STORED ROWS:
_ _ _ _ _ _ _

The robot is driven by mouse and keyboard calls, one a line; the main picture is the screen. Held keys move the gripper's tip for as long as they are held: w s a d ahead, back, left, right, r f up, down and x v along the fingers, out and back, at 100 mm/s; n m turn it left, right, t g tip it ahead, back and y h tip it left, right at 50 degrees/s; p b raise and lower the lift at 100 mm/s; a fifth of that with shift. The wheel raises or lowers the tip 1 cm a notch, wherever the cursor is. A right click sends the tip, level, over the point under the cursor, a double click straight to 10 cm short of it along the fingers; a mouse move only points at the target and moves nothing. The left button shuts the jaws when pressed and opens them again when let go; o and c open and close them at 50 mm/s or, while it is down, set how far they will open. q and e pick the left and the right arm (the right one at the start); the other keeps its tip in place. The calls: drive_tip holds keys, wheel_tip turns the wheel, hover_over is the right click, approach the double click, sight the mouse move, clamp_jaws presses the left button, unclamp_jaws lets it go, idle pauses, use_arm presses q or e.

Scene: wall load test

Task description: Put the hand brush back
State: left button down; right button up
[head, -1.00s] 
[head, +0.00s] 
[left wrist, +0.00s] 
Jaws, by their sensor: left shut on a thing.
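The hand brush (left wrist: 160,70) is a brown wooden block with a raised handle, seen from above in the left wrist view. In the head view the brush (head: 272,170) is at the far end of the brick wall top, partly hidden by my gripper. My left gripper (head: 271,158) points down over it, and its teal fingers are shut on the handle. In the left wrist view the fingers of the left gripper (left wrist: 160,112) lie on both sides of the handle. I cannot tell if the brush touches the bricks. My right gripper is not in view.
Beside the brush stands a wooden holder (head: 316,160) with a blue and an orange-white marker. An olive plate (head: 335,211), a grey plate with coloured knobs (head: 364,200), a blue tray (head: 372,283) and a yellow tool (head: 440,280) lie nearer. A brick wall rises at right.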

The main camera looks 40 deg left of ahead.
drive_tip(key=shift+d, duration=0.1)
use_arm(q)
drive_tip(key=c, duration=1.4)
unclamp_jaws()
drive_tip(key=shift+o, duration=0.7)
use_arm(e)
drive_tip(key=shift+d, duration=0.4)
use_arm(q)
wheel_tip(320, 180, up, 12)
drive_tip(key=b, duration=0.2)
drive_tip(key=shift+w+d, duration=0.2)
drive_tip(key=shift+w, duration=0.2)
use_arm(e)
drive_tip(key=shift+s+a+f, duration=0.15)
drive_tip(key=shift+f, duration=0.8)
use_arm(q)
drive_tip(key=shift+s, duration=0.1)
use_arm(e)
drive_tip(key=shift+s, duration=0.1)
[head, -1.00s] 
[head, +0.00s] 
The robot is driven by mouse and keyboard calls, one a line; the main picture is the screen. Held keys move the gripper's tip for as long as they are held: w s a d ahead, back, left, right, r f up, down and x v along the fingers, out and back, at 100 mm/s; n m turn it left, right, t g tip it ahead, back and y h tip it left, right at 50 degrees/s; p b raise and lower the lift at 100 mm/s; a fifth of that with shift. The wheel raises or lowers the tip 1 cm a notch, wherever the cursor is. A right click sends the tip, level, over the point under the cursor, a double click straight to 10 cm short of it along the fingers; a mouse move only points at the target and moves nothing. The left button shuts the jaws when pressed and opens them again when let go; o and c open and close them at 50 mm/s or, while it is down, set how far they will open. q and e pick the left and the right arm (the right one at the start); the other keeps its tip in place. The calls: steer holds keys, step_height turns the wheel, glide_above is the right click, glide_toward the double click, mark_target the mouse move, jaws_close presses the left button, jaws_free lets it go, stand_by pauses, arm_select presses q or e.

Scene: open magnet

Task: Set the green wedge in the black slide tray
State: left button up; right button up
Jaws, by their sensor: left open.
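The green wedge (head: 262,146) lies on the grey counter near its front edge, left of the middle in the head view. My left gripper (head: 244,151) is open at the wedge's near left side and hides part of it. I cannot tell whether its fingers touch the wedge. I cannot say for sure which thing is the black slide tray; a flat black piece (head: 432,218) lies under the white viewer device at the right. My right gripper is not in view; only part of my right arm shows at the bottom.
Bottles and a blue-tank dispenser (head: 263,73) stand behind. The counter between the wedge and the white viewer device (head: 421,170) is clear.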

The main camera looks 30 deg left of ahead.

_ _ _ _ _ _ _

Write down only the number of lines that contain the string "Task" in the listing.

2